Les Clefs d’une passion — Fondation Louis Vuitton
Troisième exposition temporaire de la toute jeune fondation Louis Vuitton, « Les Clefs d’une passion » ouvre le volet historique de sa programmation en réalisant un tour de force à la hauteur des ambitions de l’institution. Avec une douzaine des plus grands musées du monde comme collaborateurs parmi lesquels le Moma et le Guggenheim de New York, l’Ermitage de Saint-Petersbourg, le Musée national d’Art moderne de Paris, la liste des œuvres présentées a des allures de vademecum de la création du début du XXe siècle. Mais suffit-il d’une liste d’artistes à en perdre la tête (Otto Dix, Giacometti, Fernand Léger, Malevitch, Matisse, Mondrian, Picasso, Rothko, etc.) pour réaliser une grande exposition ?
Cette présentation aux allures de catalogue regroupe en effet des œuvres qui sont aussi bien des jalons de l’histoire de l’art que des icônes du grand public. C’est donc d’abord avec une forme de déférence que l’on entre dans cette exposition qui érige Le Cri de Munch au rang de demi-idole. Une mise en scène à la hauteur du travail mis en place pour en obtenir le prêt exceptionnel. À l’évidence, cette troisième exposition temporaire affirme avec autorité la place centrale que veut occuper la fondation sur la scène artistique parisienne.
En s’attachant ainsi aux œuvres d’un XXe siècle empreint de farouche modernité, Les Clefs d’une passion s’inscrit dans une thématique risquée où les choix ne se justifient qu’à l’aune d’une scénographie pertinente.

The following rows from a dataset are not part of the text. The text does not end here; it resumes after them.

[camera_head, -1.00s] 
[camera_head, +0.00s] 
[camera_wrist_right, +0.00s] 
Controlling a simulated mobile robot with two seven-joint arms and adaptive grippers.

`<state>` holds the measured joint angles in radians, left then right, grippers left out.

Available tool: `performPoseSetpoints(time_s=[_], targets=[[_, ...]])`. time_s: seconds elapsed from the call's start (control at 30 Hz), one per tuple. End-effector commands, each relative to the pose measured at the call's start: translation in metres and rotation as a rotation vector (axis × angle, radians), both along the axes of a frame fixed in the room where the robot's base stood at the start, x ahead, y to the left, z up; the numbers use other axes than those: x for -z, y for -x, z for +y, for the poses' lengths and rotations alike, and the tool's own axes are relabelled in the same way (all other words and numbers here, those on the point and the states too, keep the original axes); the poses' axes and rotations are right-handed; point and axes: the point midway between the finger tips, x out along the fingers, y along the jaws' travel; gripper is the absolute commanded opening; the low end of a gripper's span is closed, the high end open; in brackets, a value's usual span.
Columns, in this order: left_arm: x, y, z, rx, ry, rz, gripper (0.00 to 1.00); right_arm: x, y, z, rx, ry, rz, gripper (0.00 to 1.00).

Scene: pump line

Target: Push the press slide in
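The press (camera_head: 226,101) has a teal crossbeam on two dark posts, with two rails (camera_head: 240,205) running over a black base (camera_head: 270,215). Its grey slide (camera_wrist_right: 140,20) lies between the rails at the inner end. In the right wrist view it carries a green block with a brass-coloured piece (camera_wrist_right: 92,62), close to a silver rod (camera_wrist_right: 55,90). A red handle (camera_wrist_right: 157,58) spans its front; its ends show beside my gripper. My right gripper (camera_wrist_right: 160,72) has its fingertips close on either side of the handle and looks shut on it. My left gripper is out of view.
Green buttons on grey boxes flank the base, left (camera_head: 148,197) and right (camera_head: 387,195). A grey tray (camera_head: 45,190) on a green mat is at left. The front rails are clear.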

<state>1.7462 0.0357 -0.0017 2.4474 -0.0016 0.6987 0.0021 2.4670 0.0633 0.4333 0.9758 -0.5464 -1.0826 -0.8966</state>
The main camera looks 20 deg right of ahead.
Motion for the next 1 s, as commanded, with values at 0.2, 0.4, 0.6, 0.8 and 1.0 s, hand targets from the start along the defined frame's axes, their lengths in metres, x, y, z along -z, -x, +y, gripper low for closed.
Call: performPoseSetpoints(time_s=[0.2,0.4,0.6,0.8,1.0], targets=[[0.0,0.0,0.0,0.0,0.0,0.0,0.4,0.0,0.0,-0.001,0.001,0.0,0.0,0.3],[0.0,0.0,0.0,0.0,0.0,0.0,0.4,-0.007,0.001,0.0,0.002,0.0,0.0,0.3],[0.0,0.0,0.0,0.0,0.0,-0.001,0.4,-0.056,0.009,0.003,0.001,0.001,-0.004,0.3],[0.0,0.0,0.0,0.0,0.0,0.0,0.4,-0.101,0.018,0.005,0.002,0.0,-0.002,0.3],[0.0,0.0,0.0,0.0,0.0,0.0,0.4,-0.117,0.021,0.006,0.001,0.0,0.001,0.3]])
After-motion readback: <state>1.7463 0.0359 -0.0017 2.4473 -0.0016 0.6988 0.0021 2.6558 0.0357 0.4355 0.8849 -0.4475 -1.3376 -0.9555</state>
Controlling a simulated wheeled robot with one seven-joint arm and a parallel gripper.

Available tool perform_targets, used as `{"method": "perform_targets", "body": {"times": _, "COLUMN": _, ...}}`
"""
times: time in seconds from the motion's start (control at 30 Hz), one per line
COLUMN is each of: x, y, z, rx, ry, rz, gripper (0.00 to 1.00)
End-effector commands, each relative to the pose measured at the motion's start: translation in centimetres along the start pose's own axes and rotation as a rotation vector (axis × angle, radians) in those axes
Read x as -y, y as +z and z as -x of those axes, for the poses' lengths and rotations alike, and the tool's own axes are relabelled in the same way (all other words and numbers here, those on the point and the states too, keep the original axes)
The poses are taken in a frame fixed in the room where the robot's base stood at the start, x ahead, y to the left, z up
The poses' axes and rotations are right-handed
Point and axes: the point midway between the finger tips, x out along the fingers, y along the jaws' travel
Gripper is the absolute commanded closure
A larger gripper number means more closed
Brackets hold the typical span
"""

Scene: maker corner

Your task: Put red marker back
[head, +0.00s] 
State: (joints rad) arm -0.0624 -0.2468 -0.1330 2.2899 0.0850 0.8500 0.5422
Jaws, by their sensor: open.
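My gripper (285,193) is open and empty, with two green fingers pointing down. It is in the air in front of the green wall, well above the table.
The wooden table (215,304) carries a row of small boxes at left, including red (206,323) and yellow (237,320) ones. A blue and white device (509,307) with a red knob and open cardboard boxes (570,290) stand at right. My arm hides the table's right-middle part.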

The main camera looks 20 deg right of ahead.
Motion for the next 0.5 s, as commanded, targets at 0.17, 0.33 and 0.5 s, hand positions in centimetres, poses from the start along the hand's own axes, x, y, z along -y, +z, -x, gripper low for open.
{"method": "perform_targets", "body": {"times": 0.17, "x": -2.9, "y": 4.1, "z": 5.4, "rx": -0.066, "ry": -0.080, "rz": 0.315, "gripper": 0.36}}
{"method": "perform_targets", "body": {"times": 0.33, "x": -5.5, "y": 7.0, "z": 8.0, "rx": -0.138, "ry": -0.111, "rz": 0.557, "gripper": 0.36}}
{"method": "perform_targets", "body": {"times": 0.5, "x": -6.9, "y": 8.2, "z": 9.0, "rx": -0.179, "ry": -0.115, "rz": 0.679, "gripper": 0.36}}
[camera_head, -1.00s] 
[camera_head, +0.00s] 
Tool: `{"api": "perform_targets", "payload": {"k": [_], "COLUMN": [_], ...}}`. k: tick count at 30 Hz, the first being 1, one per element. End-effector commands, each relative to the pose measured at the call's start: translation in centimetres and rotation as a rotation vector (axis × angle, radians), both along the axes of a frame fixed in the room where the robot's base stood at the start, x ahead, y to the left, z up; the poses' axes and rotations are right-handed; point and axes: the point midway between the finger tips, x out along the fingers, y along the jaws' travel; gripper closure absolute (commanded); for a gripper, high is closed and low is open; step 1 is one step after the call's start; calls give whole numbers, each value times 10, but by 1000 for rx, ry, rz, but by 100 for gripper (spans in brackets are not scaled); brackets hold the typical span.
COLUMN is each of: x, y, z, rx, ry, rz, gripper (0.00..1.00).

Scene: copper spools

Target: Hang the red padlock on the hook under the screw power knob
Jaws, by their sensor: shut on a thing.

L’alternance pourtant de regroupements tantôt formels, tantôt thématiques manque par moments de conviction et la succession de salles, respectivement dédiées à l’expressionnisme subjectif, à la contemplation, au pop et à la musique paraît assez superficiel et, à tout le moins, inégal. Trop disparate et peu cohérent, ce découpage peine à révéler la ligne de fond de l’exposition. Si la première séquence émeut avec ses Malevitch, Munch, Bacon, Giacometti et Dix, la mise à niveau de tous ces grands noms se perd légèrement dans l’abondance. Ce qui ne l’empêche pas de révéler, presque par fulgurance, une subtile réflexion autour du regard. De ces toiles surgissent des silhouettes dont les yeux nous font face (Munch) ou, au contraire, nous fuient (Bacon), quand ils ne sont pas simplement éludés (Giacommetti, Malevitch). Seule la très belle série d’autoportraits d’Hélène Schjerfbeck, accrochée comme avec pudeur dans le coin de la salle (presque dans l’ombre du Cri) parvient à réaliser un véritable hommage à l’artiste et à mettre en perspective son œuvre face à la création de son siècle.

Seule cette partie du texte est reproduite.